PROBLEM DETAILS: Reproduce the section of the listing that begins at the line containing "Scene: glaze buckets" and finishes at the line containing "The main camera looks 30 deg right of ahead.". Include both end lines and nothing beyond them.

PROVIDED DATA:
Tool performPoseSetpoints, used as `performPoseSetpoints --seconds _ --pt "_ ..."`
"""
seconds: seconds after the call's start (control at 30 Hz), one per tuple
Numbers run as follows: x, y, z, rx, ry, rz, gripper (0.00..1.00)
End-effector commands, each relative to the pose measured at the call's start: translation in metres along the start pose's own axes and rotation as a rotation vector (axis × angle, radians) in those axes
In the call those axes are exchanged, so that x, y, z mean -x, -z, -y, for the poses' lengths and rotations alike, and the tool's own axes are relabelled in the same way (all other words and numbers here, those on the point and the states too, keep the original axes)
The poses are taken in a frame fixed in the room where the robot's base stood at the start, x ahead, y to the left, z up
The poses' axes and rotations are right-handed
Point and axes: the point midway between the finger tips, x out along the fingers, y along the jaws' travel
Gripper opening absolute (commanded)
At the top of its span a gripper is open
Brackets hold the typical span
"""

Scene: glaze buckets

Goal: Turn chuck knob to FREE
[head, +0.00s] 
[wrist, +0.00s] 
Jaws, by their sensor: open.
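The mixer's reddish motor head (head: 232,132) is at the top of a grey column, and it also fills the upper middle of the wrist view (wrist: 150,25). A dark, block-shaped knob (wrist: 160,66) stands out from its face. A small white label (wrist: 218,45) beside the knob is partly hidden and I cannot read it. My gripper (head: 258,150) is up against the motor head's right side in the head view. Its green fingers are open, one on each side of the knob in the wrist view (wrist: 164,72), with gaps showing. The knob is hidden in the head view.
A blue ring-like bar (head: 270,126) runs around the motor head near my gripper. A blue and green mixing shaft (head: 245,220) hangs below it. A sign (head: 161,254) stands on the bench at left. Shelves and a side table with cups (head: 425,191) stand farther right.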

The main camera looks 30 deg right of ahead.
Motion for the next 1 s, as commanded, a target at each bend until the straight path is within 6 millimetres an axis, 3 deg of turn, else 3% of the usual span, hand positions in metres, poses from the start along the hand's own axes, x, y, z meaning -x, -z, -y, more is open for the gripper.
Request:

RESULT FOR THIS EXERCISE:
Scene: glaze buckets

Goal: Turn chuck knob to FREE
[head, +0.00s] 
[wrist, +0.00s] 
Jaws, by their sensor: open.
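The mixer's reddish motor head (head: 232,132) is at the top of a grey column, and it also fills the upper middle of the wrist view (wrist: 150,25). A dark, block-shaped knob (wrist: 160,66) stands out from its face. A small white label (wrist: 218,45) beside the knob is partly hidden and I cannot read it. My gripper (head: 258,150) is up against the motor head's right side in the head view. Its green fingers are open, one on each side of the knob in the wrist view (wrist: 164,72), with gaps showing. The knob is hidden in the head view.
A blue ring-like bar (head: 270,126) runs around the motor head near my gripper. A blue and green mixing shaft (head: 245,220) hangs below it. A sign (head: 161,254) stands on the bench at left. Shelves and a side table with cups (head: 425,191) stand farther right.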

The main camera looks 30 deg right of ahead.

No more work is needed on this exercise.